#### Data lines:
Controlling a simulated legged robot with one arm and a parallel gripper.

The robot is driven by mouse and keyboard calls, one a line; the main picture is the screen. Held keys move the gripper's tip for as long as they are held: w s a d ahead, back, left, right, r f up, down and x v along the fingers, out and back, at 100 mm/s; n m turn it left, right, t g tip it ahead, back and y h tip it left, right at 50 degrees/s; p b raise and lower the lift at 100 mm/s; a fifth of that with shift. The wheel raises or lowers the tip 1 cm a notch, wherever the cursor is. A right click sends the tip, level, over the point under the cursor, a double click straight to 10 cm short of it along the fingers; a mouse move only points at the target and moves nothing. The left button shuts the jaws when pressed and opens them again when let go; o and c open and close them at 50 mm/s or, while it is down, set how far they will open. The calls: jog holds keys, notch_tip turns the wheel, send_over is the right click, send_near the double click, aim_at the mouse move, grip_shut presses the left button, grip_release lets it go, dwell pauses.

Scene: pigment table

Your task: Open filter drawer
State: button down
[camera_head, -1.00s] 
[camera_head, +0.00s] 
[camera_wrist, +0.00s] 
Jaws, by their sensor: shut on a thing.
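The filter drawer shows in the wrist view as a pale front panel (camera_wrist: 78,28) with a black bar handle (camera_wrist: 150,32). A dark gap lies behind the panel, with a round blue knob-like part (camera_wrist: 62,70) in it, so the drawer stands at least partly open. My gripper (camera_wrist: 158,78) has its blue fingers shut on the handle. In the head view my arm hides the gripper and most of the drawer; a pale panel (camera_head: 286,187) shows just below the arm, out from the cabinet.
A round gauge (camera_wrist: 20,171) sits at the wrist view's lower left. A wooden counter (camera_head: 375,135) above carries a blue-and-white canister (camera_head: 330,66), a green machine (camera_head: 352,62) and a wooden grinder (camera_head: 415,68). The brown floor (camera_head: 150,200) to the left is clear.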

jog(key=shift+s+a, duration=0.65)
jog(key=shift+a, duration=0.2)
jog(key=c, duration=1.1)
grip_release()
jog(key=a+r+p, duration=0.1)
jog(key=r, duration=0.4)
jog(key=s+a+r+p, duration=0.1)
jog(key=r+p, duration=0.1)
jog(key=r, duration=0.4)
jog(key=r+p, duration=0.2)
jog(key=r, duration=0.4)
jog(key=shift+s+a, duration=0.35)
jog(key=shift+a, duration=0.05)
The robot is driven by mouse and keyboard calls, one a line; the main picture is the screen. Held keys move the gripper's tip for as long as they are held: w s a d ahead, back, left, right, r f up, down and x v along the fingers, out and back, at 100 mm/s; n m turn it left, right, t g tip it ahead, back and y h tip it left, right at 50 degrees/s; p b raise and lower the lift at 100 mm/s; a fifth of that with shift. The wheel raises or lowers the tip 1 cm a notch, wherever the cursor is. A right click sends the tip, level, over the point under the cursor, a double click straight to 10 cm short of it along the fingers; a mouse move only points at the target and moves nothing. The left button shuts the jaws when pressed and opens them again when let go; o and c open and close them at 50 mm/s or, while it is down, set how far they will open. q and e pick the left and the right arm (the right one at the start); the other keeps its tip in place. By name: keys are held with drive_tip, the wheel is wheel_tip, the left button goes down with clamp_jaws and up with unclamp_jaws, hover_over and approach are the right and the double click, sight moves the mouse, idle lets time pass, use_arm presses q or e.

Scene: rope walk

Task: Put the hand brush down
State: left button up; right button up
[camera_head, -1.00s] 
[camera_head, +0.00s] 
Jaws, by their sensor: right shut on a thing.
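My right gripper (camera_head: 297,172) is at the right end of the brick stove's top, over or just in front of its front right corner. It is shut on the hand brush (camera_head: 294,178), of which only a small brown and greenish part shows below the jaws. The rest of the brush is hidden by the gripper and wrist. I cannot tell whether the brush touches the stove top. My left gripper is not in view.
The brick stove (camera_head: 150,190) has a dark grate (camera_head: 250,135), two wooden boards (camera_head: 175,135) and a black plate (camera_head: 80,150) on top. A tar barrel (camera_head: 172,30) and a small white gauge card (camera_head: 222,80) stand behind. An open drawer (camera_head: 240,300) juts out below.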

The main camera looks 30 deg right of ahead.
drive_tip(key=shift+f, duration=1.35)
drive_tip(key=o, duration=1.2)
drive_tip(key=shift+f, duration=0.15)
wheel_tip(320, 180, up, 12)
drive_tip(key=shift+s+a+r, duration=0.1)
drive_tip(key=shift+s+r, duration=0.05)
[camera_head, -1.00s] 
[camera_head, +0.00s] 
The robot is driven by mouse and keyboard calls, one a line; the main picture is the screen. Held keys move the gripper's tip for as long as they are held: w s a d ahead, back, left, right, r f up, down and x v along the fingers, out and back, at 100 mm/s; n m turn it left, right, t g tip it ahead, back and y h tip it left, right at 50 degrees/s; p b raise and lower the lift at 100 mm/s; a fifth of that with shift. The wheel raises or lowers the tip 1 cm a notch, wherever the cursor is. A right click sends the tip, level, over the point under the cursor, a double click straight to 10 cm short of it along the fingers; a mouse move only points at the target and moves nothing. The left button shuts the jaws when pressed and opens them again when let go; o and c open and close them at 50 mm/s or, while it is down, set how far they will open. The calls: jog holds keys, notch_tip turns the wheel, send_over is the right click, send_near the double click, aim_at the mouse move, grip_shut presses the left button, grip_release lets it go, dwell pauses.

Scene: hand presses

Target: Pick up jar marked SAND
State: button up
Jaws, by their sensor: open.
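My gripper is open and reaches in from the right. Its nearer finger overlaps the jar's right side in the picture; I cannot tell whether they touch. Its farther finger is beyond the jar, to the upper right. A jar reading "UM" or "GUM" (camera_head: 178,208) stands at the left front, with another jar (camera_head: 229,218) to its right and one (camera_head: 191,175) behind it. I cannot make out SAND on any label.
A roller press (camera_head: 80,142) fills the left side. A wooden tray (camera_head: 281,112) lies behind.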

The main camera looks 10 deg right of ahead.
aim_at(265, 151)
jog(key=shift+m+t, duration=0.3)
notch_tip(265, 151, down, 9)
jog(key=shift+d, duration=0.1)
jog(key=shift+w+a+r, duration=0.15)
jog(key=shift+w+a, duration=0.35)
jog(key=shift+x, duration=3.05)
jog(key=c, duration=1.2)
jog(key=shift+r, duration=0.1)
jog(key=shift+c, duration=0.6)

#### Aim:
Copy each line of the records that contains the word "State".

#### Response to this task:
State: button down
State: left button up; right button up
State: button up

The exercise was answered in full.